**Collected material:**

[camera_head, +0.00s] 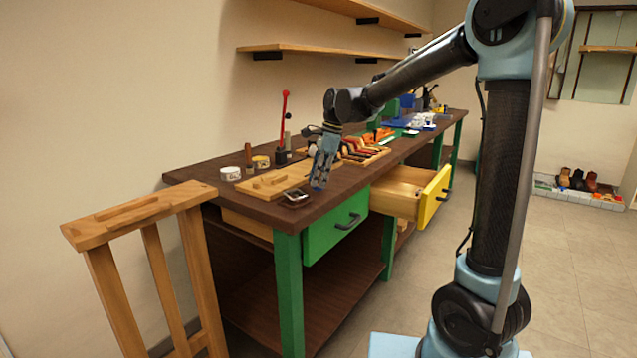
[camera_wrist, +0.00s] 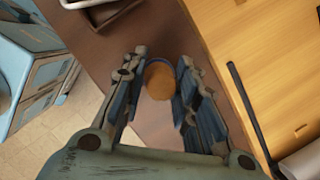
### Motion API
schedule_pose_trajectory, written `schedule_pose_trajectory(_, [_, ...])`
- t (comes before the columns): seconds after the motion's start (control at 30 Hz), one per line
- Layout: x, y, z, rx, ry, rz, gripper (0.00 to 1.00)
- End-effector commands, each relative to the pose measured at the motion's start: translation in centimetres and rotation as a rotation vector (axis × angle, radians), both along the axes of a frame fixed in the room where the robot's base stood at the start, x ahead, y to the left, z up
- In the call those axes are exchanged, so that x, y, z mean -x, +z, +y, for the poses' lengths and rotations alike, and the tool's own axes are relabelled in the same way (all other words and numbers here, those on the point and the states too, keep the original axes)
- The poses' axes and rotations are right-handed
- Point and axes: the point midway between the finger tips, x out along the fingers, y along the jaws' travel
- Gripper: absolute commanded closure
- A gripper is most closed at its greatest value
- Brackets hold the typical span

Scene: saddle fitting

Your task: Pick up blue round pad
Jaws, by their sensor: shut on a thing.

**Task requirements:**
Output exactly the lines of the material above from the one containing "### Motion API" up to and including the one containing "- Layout: x, y, z, rx, ry, rz, gripper".

**Answer for this exercise:**
### Motion API
schedule_pose_trajectory, written `schedule_pose_trajectory(_, [_, ...])`
- t (comes before the columns): seconds after the motion's start (control at 30 Hz), one per line
- Layout: x, y, z, rx, ry, rz, gripper (0.00 to 1.00)

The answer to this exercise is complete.